Le mariage controversé entre Ankara et Bruxelles continue à diviser les diplomaties nationales et les institutions communautaires.

« A mon époque, la Turquie faisait partie de l'Asie » : Helmut Kohl, le chancelier de la réunification allemande, liquide ainsi toute ambition turque d’entrée dans l’UE, tout comme un autre père de l'Europe, le français Valery Giscard d'Estaing. Mais ce ne seront pas les opinions de ces personnages influents qui se révèleront décisives au Conseil Européen du 17 décembre, où une décision concernant le début des négociations pour l'adhésion d'Ankara devrait être prise. A cette occasion, les 25 pays de l'Union devront finalement dévoiler leurs propres cartes, en prenant position pour ou contre Ankara.

Des États membres favorables mais pas enthousiastes

Le premier banc d’essai pour la Turquie - le rapport final publié par la Commission Européenne le 6 octobre - est destiné à lancer le débat. C’est le Commissaire responsable de l'Élargissement, , l'allemand Günther Verheugen, qui le signera. Ce dernier s’est d’ailleurs trouvé à la mi-septembre au centre d'une polémique, aussi âpre qu’inattendue, avec le Gouvernement turc, au sujet de l’adoption d’une importante réforme du code pénal. C’est précisément Verheugen, au sein de la Commission, qui représente le clan des sociaux-démocrates allemands. Guidés par le chancelier allemand Schröder, pro-turc, ils considèrent favorablement l'entrée d'Ankara dans l’UE, à condition que le géant turc respecte les « critères de Copenhague ».

Ankara doit pourtant commencer à prendre en compte la possible perte de l'allié teuton : les récentes embardées électorales du centre-gauche allemand laissent en effet présager un retour aux affaires des conservateurs de la CDU-CSU en 2006. L’hostilité des partis de droite à l’égard de l'entrée turque est déclarée : Angela Merkel, la leader du groupe l’a couchée par écrit il y a quelques semaines. Malgré tout, à cette date, le processus d'adhésion pourrait se révéler déjà irréversible.

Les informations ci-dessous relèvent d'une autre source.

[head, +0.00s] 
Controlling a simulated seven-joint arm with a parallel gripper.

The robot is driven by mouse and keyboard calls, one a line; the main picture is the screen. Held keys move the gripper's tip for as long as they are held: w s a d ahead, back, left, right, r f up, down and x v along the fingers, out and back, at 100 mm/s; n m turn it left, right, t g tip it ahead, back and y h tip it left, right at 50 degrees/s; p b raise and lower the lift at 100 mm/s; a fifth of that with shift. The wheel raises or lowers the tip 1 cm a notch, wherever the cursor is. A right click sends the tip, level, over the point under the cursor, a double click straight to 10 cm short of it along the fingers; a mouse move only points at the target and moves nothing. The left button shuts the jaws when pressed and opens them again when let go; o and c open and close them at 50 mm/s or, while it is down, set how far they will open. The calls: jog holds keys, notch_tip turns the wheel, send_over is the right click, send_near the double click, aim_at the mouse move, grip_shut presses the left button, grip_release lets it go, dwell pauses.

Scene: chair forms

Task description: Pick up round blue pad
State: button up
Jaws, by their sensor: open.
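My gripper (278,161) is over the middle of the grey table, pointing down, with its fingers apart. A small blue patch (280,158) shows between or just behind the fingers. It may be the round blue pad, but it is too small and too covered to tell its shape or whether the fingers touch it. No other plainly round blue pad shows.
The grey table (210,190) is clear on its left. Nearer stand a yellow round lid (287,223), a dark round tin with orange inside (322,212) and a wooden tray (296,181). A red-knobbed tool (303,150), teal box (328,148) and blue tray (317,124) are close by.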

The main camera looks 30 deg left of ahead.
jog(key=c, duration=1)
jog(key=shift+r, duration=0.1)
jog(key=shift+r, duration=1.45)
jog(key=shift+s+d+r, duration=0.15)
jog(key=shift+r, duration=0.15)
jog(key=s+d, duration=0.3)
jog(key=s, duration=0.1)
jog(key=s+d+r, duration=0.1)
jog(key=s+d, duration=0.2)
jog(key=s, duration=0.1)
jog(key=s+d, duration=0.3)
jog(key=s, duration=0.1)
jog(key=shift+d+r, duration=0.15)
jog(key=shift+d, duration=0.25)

L’axe philo-atlantique qui soutient l'entrée d'Ankara dans l'Union, basé sur la Grande-Bretagne et l’Italie (et - plus silencieusement - sur l’actuelle présidence hollandaise), devrait constituer le point d’appui décisif pour ouvrir la porte à la Turquie. À ces nations s’ajoutent la Grèce, maintenant rangée ouvertement aux côtés de l'ex-ennemi, et Chypre – dont la promesse de ne pas opposer de véto ajoute un point important sur le tableau de score d’Ankara. L'axe anglo-italien aura donc la tâche facilitée pour persuader le trio franco-hispano-allemand naissant. Des trois, seule Paris apparaît pour l’instant perplexe sur l’entrée éventuelle de la Turquie. Curieusement, le vrai match se jouera à l'intérieur du parti de centre droit au gouvernement, l’UMP : le président Jacques Chirac est disposé à favoriser le oui à Ankara, quitte à aller contre ses propres « colonels » et un Raffarin toujours plus sceptique.

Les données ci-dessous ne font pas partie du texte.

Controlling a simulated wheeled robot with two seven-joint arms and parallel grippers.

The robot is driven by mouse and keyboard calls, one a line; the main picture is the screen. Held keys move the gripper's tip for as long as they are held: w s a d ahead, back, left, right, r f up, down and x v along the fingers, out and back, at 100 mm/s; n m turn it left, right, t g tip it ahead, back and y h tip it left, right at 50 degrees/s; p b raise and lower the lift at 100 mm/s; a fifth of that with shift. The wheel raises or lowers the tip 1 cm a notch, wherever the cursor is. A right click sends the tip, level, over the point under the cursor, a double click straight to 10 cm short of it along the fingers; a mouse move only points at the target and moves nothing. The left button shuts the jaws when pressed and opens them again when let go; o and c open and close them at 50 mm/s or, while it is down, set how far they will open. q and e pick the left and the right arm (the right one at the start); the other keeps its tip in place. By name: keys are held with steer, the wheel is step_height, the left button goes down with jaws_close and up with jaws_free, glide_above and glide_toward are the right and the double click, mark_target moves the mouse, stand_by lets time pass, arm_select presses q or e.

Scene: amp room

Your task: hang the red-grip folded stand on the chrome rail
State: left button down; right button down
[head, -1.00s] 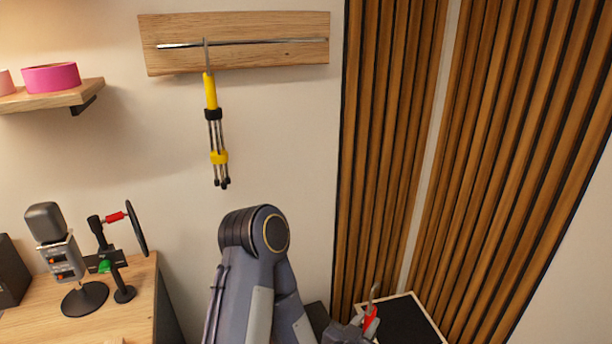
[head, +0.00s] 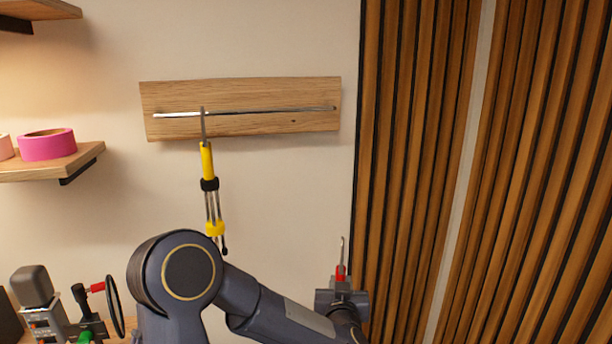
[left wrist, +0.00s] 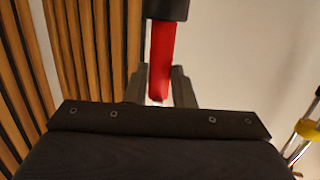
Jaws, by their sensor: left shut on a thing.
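The chrome rail (head: 265,111) runs across a wooden board (head: 300,122) on the wall. My left gripper (head: 341,284) is shut on the red-grip folded stand (head: 341,271). Its metal hook points up, below and slightly right of the rail's right end, clear of it. In the left wrist view the red grip (left wrist: 162,58) stands between the fingers (left wrist: 165,88), with a black collar beyond it. The stand's lower part is hidden in the head view. My right gripper is not in view.
A yellow folded stand (head: 207,160) hangs on the rail's left part, and its edge shows in the left wrist view (left wrist: 306,128). Wooden slats (head: 420,170) stand right of the rail. A shelf with pink tape (head: 48,146) is at left. The rail's right part is bare.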

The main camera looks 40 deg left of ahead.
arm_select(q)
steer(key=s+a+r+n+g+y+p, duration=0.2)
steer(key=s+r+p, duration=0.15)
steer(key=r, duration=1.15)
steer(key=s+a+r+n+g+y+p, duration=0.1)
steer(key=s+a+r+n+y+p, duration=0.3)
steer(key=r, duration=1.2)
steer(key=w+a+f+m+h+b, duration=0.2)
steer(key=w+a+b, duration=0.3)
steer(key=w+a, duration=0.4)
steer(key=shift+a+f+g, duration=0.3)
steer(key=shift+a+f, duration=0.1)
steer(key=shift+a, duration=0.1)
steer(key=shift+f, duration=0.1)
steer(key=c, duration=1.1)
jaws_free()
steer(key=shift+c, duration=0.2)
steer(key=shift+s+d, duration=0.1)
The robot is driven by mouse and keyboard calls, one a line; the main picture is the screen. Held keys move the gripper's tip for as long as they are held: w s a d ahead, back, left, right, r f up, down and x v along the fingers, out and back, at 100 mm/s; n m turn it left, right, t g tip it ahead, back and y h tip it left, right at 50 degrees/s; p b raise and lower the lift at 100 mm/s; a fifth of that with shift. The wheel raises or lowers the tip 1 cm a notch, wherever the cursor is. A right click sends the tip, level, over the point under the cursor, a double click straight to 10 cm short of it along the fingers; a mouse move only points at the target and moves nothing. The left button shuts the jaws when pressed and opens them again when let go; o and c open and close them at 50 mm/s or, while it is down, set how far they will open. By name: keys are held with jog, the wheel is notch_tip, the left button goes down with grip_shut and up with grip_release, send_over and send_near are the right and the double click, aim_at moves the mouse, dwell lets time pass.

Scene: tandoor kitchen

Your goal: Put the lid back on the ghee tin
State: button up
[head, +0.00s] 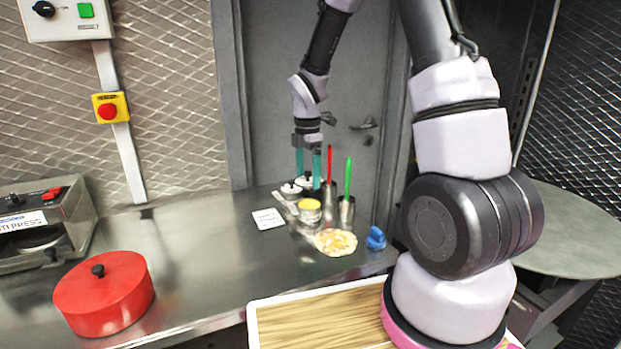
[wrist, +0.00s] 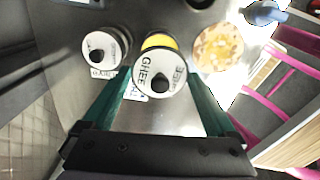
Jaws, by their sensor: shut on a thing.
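My gripper (head: 308,180), with two teal fingers, is shut on the white lid (wrist: 150,70) marked GHEE, which has a black knob. The lid (head: 303,186) is held above the counter between the fingers. The open ghee tin (head: 310,205) stands on the counter with yellow ghee showing at its top. In the wrist view the lid hides most of the tin, and a yellow strip of the ghee tin (wrist: 160,40) shows past the lid's upper edge. The height gap between lid and tin is hard to judge.
A lidded tin (head: 290,191) stands left of the ghee tin, also in the wrist view (wrist: 103,47). Nearby are a flatbread (head: 336,242), a blue object (head: 376,238), a white card (head: 268,219), and metal holders with a red handle (head: 330,165) and green handle (head: 348,178). A red pot (head: 104,295) stands left.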

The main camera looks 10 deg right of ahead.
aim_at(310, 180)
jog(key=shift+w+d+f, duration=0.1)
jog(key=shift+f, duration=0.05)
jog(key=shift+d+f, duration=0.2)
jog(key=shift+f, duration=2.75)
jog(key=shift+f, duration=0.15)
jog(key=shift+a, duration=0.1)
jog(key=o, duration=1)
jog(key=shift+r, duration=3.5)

Trois facteurs anti-Turquie

Quels sont alors les obstacles au démarrage des négociations, si les « grosses pointures » de l'Union ne semblent pas prendre parti ouvertement pour un « non » à l'adhésion ? Les prochains mois seront cruciaux pour le dire. Mais on peut déjà prévoir trois facteurs en mesure de renverser des prévisions les plus optimistes.

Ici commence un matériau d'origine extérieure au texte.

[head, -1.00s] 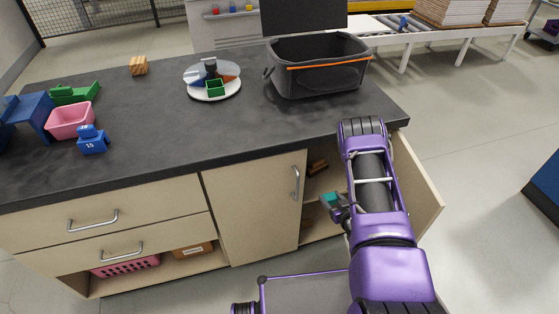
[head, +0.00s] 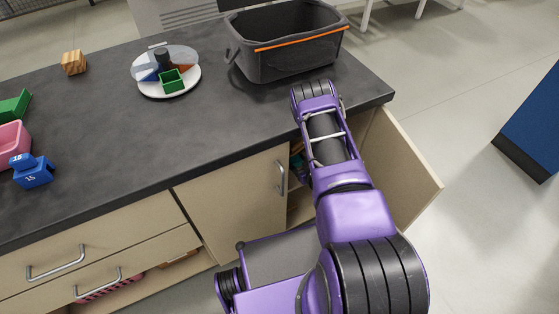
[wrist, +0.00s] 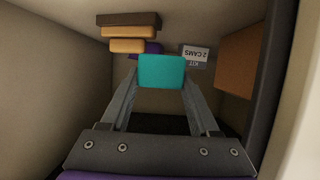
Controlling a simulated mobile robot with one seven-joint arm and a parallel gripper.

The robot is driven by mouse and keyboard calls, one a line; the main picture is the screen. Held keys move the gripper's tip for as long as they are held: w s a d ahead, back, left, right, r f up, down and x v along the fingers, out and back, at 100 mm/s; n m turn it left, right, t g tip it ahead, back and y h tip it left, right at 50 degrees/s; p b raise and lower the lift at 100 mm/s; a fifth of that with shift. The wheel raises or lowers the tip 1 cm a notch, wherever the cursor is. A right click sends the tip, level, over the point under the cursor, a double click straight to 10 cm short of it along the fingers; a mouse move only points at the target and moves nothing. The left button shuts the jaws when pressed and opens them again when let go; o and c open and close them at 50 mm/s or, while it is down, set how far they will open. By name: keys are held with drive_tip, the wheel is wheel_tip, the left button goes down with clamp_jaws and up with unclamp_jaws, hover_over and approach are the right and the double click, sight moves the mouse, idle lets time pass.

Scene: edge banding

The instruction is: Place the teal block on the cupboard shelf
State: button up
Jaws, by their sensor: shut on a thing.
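The teal block (wrist: 161,71) is held between the two fingertips of my gripper (wrist: 161,84) in the wrist view. The fingers point into the cupboard, and the block is in front of the stored things; I cannot tell whether it touches the shelf. In the head view my arm reaches into the cupboard opening beside its open door (head: 402,165) and hides most of the gripper and block. The cupboard's pale inner wall (wrist: 50,85) fills the left of the wrist view.
Stacked wooden pieces (wrist: 128,31), a purple thing (wrist: 151,48), a grey labelled box (wrist: 194,57) and a brown panel-like thing (wrist: 238,62) are inside the cupboard.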

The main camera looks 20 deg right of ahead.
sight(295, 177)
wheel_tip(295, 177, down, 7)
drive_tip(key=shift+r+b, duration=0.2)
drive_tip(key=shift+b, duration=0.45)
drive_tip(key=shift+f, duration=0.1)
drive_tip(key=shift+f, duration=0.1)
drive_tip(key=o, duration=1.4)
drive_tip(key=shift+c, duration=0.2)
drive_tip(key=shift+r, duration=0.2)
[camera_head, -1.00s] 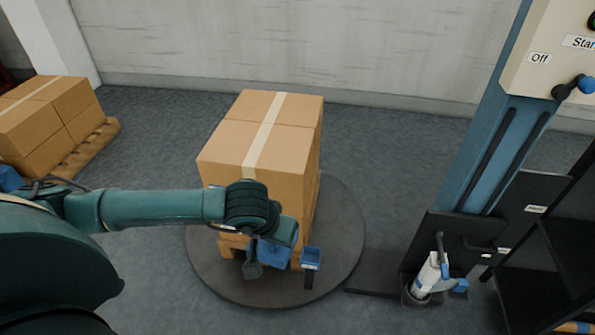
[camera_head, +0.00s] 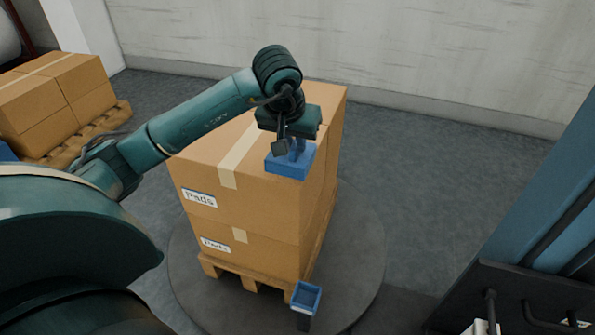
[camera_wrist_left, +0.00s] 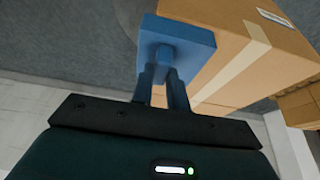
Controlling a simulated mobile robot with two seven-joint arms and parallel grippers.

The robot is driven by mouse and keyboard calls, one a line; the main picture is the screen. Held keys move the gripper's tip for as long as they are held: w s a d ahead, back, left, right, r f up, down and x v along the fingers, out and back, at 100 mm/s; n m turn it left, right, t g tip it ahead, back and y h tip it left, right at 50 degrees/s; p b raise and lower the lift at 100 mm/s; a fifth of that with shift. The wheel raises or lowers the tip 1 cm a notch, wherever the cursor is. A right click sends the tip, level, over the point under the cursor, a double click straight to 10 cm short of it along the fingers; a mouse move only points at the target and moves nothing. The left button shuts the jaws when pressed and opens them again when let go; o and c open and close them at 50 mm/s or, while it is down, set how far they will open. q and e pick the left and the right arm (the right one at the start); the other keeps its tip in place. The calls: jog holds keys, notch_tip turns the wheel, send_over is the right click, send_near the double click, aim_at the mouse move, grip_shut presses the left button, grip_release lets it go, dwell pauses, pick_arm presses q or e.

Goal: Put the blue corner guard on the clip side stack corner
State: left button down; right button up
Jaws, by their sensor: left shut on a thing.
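The blue corner guard (camera_head: 286,164) is in my left gripper (camera_head: 295,146), which is shut on it by a knob on its back. In the head view it appears by the top of the stack's near right corner; whether it touches the boxes I cannot tell. The left wrist view shows the guard (camera_wrist_left: 190,40) in front of the fingers (camera_wrist_left: 163,85), with the carton stack (camera_wrist_left: 262,62) behind it. The stack of taped cartons (camera_head: 215,165) stands on a pallet (camera_head: 247,277) on a round turntable (camera_head: 345,240). My right gripper is out of view.
A small open blue holder (camera_head: 306,296) on a post stands by the turntable's near edge. A blue mast (camera_head: 545,225) with dark machine parts stands at the right. Another pallet of cartons (camera_head: 55,95) is at the left. Floor right of the stack is clear.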

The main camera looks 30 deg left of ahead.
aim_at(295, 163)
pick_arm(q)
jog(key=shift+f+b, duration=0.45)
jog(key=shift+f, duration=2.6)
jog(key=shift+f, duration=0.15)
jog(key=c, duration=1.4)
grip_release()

1. L'opinion publique européenne. Les principaux leaders de l'Union pourraient attentivement prendre en compte les conséquences d'une décision - fixer une date d'ouverture des négociations – pour laquelle seuls 16% des français, 26% des allemands, 31% des danois et 33% des Anglais sont favorables. Il est aussi vrai que les indécis sont encore nombreux, mais l'opinion publique n’apparaît pas du tout enthousiaste envers une éventuelle entrée de la Turquie dans l’Union

2. L'effet « boule de neige ». Ce n'est un mystère pour personne : dans certaines capitales, l'adhésion de la Turquie est considérée plus comme une promesse à honorer qu'une réelle conviction à faire aboutir à tout prix. En Europe, peu nombreux sont ceux qui ont eu jusqu'à présent le courage de se ranger ouvertement dans le camp du « non » : parmi les plus récents, la lettre du Commissaire européen Franz Fischler, le discours lourdement critiqué de son collègue Frits Bolkenstein et les prises de position répétées du Gouvernement autrichien, pourraient réveiller les plus critiques, et alimenter à Bruxelles un vent insidieux, contraire aux ambitions européennes de la Turquie. On peut y ajouter la position de quelques représentants du Vatican : dans une récente interview au quotidien français Le Figaro, le cardinal Joseph Ratzinger définissait la Turquie comme un « autre continent, en contraste permanent avec l'Europe ». En somme, une véritable nébuleuse anti- turque existe, et elle pourrait s’étendre.

3. Les dernières -et sensationnelles- gaffes turques. La propension inattendue au hara-kiri du gouvernement dirigé par Recep Tayyip Erdogan s'est manifestée avec le projet de réintroduire la pénalisation de l'adultère dans le code pénal. Projet ensuite mis de côté pour ouvrir la voie à l'approbation, survenue le 26 septembre dernier, d'un code pénal correspondant aux standards européens et non à la charia. Il est certain que des décisions futures en ce sens pourraient porter de nombreuses diplomaties à faire un pas en arrière.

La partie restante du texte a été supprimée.